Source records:
## Begin
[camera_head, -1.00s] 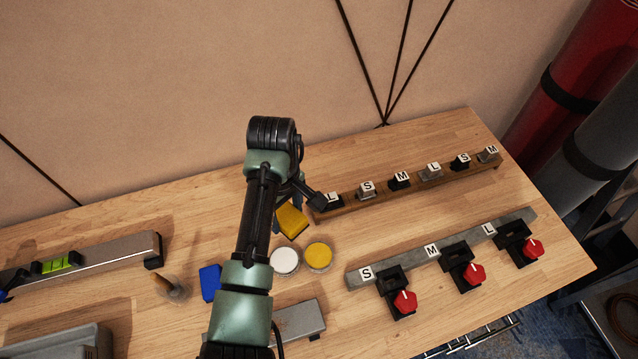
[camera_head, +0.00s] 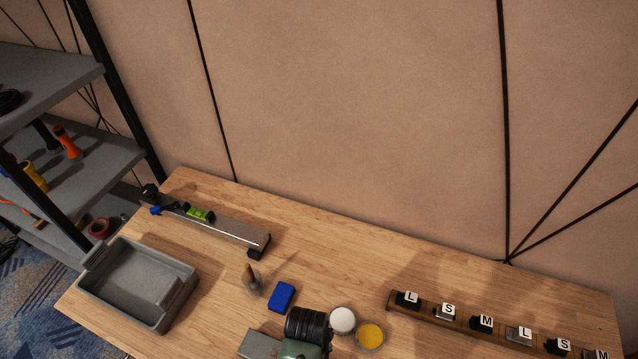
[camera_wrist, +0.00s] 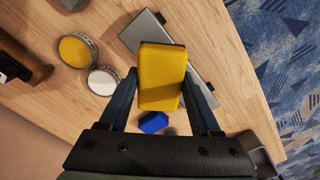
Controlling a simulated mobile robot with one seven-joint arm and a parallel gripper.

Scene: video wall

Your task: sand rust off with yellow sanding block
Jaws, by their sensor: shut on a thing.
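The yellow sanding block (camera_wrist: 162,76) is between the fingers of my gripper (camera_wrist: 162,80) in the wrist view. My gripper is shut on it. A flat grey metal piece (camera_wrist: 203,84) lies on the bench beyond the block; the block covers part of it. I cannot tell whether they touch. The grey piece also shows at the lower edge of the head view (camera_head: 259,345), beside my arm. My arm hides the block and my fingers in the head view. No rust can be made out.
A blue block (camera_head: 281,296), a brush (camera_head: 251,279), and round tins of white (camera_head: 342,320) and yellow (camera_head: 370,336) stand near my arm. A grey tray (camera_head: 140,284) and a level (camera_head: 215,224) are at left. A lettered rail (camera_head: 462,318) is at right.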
## End
## Begin
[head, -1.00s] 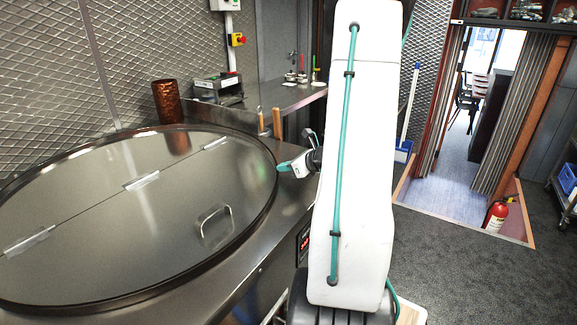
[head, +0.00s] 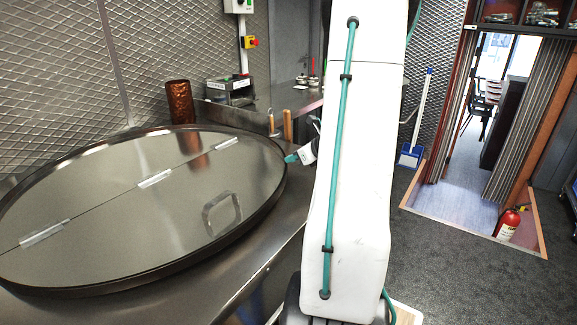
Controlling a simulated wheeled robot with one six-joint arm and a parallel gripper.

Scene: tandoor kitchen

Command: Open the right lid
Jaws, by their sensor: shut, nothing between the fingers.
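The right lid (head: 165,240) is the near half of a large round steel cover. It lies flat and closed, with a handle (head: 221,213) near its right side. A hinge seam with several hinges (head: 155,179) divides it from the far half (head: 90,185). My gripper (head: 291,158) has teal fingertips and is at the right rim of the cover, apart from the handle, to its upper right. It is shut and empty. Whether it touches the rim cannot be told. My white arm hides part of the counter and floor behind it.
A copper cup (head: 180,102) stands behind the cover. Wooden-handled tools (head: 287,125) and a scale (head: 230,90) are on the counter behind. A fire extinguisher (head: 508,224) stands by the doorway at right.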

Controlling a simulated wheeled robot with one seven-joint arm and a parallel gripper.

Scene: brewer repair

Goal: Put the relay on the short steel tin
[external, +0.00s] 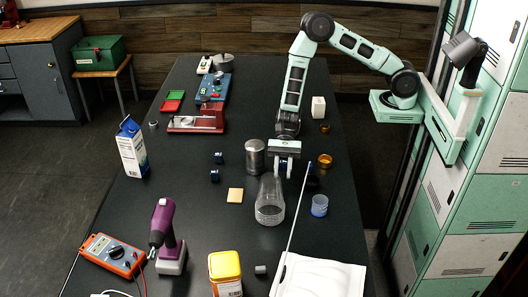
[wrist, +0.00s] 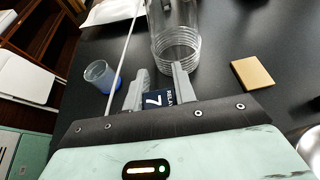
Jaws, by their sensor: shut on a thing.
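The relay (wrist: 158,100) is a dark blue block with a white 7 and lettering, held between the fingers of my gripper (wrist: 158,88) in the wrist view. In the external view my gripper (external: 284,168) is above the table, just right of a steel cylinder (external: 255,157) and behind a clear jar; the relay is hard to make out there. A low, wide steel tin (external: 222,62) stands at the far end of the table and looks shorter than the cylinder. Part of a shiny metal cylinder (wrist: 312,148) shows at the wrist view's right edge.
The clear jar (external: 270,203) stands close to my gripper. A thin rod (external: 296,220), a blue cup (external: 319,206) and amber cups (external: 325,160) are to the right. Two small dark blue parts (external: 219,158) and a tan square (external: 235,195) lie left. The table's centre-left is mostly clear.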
## End
## Begin
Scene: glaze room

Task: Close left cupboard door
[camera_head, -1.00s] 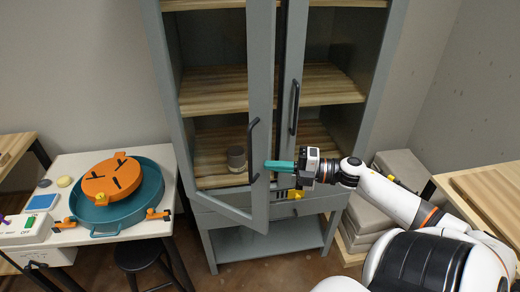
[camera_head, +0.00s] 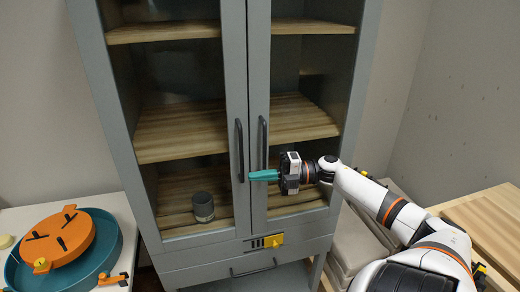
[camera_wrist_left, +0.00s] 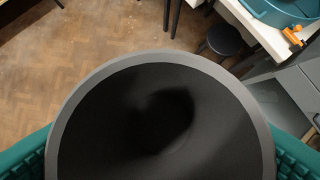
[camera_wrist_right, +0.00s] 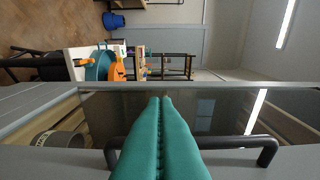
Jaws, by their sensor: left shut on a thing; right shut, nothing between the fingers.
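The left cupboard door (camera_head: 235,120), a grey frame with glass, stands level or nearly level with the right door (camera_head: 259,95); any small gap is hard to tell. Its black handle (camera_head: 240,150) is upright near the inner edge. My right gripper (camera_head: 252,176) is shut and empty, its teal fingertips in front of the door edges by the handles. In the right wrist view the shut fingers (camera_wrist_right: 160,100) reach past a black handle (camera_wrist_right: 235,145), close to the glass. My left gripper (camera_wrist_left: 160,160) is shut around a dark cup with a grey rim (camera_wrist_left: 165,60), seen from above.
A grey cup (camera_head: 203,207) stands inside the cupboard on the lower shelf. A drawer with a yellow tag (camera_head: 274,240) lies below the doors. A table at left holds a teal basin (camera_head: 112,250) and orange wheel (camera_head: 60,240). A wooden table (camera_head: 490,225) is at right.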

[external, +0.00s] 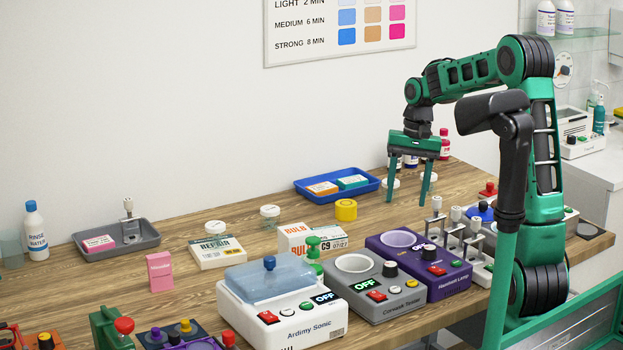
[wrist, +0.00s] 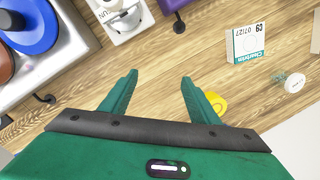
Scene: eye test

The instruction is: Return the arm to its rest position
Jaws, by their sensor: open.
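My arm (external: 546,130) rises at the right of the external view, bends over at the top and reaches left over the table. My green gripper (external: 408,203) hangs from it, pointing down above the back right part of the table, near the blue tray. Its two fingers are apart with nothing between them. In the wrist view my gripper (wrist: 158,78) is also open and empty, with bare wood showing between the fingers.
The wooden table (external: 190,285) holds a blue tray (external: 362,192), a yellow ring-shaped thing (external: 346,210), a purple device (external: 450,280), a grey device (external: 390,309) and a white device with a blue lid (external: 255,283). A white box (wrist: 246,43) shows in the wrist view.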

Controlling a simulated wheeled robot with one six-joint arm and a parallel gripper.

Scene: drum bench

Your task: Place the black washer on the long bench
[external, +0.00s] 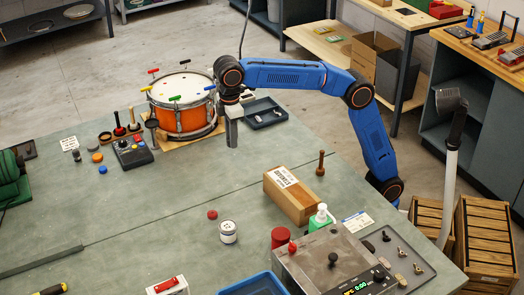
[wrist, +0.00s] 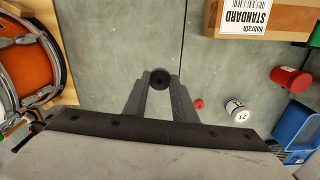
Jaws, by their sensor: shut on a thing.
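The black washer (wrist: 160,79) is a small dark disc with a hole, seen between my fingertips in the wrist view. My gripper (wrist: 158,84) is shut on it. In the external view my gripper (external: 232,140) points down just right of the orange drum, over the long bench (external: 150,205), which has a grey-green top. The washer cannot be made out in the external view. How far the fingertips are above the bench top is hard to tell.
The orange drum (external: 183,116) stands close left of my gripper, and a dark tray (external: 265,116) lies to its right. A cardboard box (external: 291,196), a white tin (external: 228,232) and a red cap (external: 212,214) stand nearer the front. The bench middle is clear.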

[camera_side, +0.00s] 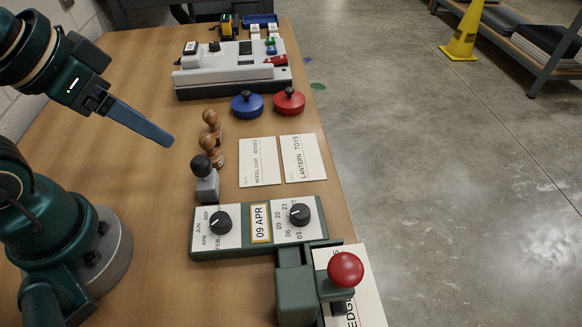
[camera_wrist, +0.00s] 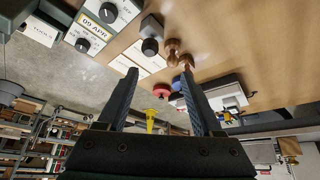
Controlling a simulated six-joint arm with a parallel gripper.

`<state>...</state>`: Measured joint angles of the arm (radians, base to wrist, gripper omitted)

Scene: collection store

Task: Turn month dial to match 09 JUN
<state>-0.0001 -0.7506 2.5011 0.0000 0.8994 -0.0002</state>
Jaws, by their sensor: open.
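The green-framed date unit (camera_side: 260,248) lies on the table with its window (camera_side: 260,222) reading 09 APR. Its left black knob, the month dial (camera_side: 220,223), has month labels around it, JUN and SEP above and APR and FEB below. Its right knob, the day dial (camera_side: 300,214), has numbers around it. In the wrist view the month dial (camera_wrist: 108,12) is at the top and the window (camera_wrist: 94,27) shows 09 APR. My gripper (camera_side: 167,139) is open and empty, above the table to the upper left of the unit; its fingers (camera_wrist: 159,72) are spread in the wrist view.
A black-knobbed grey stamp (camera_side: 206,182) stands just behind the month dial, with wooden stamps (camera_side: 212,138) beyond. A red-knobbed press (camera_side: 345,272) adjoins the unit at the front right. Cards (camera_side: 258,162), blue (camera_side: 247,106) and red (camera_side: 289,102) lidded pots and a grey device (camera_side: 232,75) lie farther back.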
## End
Return each full line of the entries that contains the word "Controlling".

:: THE RESULT ::
Controlling a simulated mobile robot with one seven-joint arm and a parallel gripper.
Controlling a simulated wheeled robot with one six-joint arm and a parallel gripper.
Controlling a simulated wheeled robot with one seven-joint arm and a parallel gripper.
Controlling a simulated wheeled robot with one six-joint arm and a parallel gripper.
Controlling a simulated six-joint arm with a parallel gripper.

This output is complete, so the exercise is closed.